Food for Thought

I’m just in from a few days of South Carolina rest and relaxation doing the sort of thing I’ve been dreaming of through the recent weeks of dedicated book preparation: wading a slow sandy creek and trying to catch catfish. The outing was for my nephew Stephen as well, a chance for him to escape the confines of school and join me in the muddy water near his South Carolina home. And we caught fish, too: channel catfish, longear sunfish, bluegills and a bullhead. It was good to recline on a streambank after dark waiting for bites – just simplicity, that’s all.

The book has been handed off for some brief technical editing and then collation in the format Susan, an excellent graphic designer, has created.

I’ve been thinking again this week, as I often do, about some of the really big environmental questions.

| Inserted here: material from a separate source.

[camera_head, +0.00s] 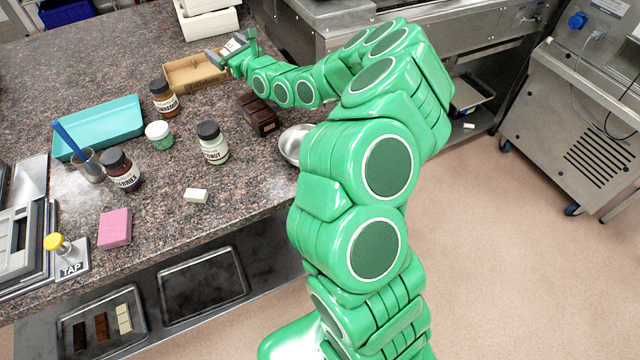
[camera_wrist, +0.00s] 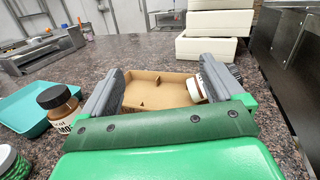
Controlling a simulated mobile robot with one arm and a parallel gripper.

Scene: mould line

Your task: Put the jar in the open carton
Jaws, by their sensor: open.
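The open carton (camera_head: 190,84) is a shallow brown cardboard box on the stone counter; in the wrist view (camera_wrist: 150,76) it lies beyond and between my fingers. A jar with a pale label (camera_head: 235,45) shows at my gripper (camera_head: 231,47). In the wrist view this jar (camera_wrist: 195,90) is tilted at the carton's right side, close against the inner side of my right finger, which partly hides it. Whether it rests on the carton floor cannot be told. My gripper (camera_wrist: 162,72) is open, its fingers wide apart over the near part of the carton.
A brown-labelled jar (camera_head: 163,98) stands left of the carton, beside a teal tray (camera_head: 100,128). A white-labelled jar (camera_head: 212,145), a dark-red jar (camera_head: 121,172) and dark blocks (camera_head: 259,114) stand nearer. White boxes (camera_head: 207,22) are stacked behind. A metal bowl (camera_head: 293,146) sits by the counter edge.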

As far as most of us seem to know, environmental protection works about like this: Environmental advocacy groups lobby the government to protect the air, water, endangered animals, native species, the climate, etc. Government, through its careful processes and special committees, creates the right laws to stop capitalism and industry from destroying what’s left of our natural resources. The new laws (and there are always new ones) come with appropriate fines and other penalties for offending businesses and individuals. Hence, all living things remain happy and appropriately protected.

This is, essentially, the model we’ve learned through the latter half of the Twentieth Century. It’s popular in the schools – simple to teach, I guess. But is it the best way? For those of us who value individual liberty above all else, it seems that there must be an alternative to ever-expanding bureaucracies like the Environmental Protection Agency. Can we save the earth and preserve individual liberty? Without governmental oversight, will we lose our natural heritage? Completely apart from us humans and our sometimes petty schemes, what efforts has the earth itself made toward its protection and recovery? Do we appreciate the complexity of the biosphere fully enough to create law which guarantees certain desirable outcomes?

The Dying Fish is almost ready and it’s a place where some of these larger questions will be asked and some possible answers proposed though always as food for thought – I don’t have all the answers either. First and foremost though, the book is meant to be an adventure – the trek it chronicles certainly was. I just pause now and then along the way to consider some things I think might be important.